Saved data entries

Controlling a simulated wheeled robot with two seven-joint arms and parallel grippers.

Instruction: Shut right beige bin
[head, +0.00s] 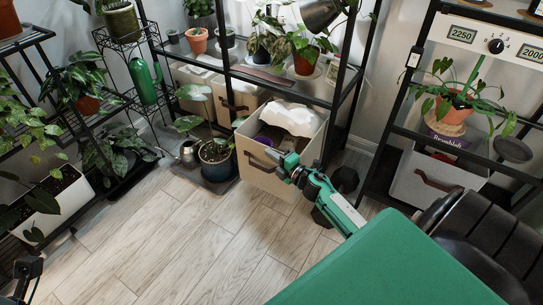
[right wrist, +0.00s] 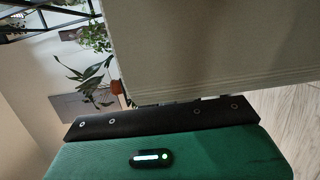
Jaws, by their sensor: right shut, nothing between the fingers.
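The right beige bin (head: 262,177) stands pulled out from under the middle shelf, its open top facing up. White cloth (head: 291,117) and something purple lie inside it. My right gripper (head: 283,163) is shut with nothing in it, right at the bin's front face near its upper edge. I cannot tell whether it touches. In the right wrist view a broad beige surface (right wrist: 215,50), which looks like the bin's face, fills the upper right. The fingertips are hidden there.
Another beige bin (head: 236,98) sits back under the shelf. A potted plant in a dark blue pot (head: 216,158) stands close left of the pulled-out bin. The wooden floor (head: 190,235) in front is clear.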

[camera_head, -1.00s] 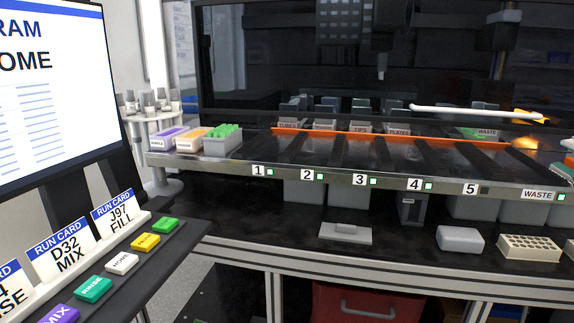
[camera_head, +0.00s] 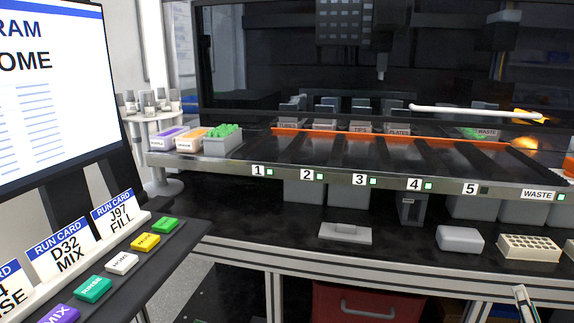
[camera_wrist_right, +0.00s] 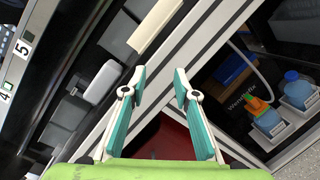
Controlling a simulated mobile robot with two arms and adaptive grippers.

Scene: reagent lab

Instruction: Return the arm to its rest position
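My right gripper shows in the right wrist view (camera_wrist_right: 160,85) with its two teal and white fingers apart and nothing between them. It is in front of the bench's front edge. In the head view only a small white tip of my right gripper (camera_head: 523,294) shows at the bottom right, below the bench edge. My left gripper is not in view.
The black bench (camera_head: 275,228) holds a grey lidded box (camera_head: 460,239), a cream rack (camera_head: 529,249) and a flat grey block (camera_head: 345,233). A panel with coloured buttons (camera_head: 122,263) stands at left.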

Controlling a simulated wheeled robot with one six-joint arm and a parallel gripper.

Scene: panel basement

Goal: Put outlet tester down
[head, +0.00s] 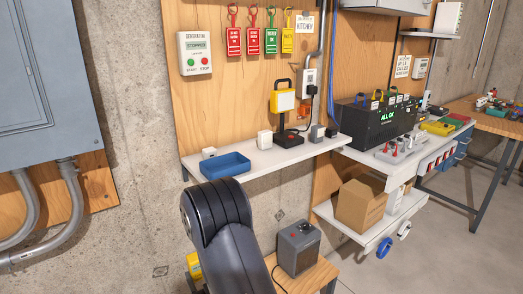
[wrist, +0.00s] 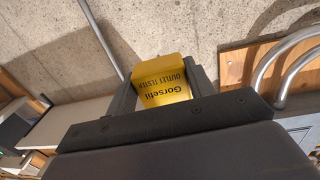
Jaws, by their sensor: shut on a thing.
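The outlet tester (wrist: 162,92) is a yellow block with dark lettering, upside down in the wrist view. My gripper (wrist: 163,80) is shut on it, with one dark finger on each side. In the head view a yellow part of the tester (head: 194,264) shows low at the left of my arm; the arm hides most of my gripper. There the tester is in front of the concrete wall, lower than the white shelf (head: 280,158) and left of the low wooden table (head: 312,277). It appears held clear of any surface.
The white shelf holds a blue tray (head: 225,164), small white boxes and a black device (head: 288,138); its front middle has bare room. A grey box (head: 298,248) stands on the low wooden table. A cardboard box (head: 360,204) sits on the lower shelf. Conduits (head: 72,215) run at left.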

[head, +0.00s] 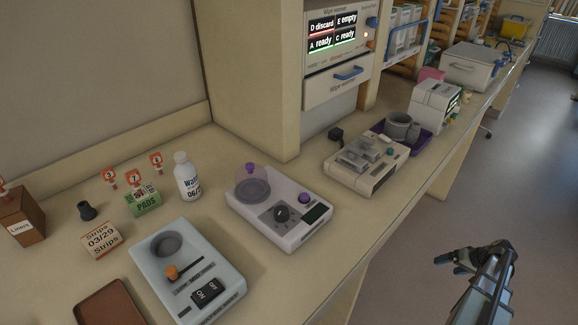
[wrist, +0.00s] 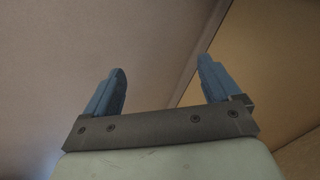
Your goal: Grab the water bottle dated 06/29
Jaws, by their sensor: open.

- **Given exercise**
With the pictures left out, transcribe the material exactly.

- **Exercise answer**
Controlling a simulated wheeled robot with two seven-joint arms and parallel grippers.

Instruction: Shut right beige bin
[head, +0.00s] 
[right wrist, +0.00s] 
Jaws, by their sensor: right shut, nothing between the fingers.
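The right beige bin (head: 262,177) stands pulled out from under the middle shelf, its open top facing up. White cloth (head: 291,117) and something purple lie inside it. My right gripper (head: 283,163) is shut with nothing in it, right at the bin's front face near its upper edge. I cannot tell whether it touches. In the right wrist view a broad beige surface (right wrist: 215,50), which looks like the bin's face, fills the upper right. The fingertips are hidden there.
Another beige bin (head: 236,98) sits back under the shelf. A potted plant in a dark blue pot (head: 216,158) stands close left of the pulled-out bin. The wooden floor (head: 190,235) in front is clear.

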[camera_head, -1.00s] 
[camera_head, +0.00s] 
[camera_wrist_right, +0.00s] 
Controlling a simulated mobile robot with two arms and adaptive grippers.

Scene: reagent lab

Instruction: Return the arm to its rest position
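My right gripper shows in the right wrist view (camera_wrist_right: 160,85) with its two teal and white fingers apart and nothing between them. It is in front of the bench's front edge. In the head view only a small white tip of my right gripper (camera_head: 523,294) shows at the bottom right, below the bench edge. My left gripper is not in view.
The black bench (camera_head: 275,228) holds a grey lidded box (camera_head: 460,239), a cream rack (camera_head: 529,249) and a flat grey block (camera_head: 345,233). A panel with coloured buttons (camera_head: 122,263) stands at left.

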Controlling a simulated wheeled robot with one six-joint arm and a parallel gripper.

Scene: panel basement

Goal: Put outlet tester down
[head, +0.00s] 
[wrist, +0.00s] 
Jaws, by their sensor: shut on a thing.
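The outlet tester (wrist: 162,92) is a yellow block with dark lettering, upside down in the wrist view. My gripper (wrist: 163,80) is shut on it, with one dark finger on each side. In the head view a yellow part of the tester (head: 194,264) shows low at the left of my arm; the arm hides most of my gripper. There the tester is in front of the concrete wall, lower than the white shelf (head: 280,158) and left of the low wooden table (head: 312,277). It appears held clear of any surface.
The white shelf holds a blue tray (head: 225,164), small white boxes and a black device (head: 288,138); its front middle has bare room. A grey box (head: 298,248) stands on the low wooden table. A cardboard box (head: 360,204) sits on the lower shelf. Conduits (head: 72,215) run at left.

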[head, +0.00s] 
[wrist, +0.00s] 
Your goal: Grab the water bottle dated 06/29
Jaws, by their sensor: open.

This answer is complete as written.